**EXERCISE**
Output the data exactly, with every line intact.
--- DATA PROVIDED ---
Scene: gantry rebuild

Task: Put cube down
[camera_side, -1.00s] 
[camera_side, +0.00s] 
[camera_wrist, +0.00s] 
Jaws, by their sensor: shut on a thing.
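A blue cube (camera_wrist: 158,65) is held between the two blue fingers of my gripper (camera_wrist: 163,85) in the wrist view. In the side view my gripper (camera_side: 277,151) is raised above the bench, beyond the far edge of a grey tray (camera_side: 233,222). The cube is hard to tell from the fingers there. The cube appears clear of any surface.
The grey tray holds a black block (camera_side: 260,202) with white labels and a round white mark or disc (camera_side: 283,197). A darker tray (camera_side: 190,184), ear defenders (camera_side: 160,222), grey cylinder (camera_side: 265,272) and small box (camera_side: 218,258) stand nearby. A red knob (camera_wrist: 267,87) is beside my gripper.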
---
**WRITTEN SOLUTION**
Scene: gantry rebuild

Task: Put cube down
[camera_side, -1.00s] 
[camera_side, +0.00s] 
[camera_wrist, +0.00s] 
Jaws, by their sensor: shut on a thing.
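A blue cube (camera_wrist: 158,65) is held between the two blue fingers of my gripper (camera_wrist: 163,85) in the wrist view. In the side view my gripper (camera_side: 277,151) is raised above the bench, beyond the far edge of a grey tray (camera_side: 233,222). The cube is hard to tell from the fingers there. The cube appears clear of any surface.
The grey tray holds a black block (camera_side: 260,202) with white labels and a round white mark or disc (camera_side: 283,197). A darker tray (camera_side: 190,184), ear defenders (camera_side: 160,222), grey cylinder (camera_side: 265,272) and small box (camera_side: 218,258) stand nearby. A red knob (camera_wrist: 267,87) is beside my gripper.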

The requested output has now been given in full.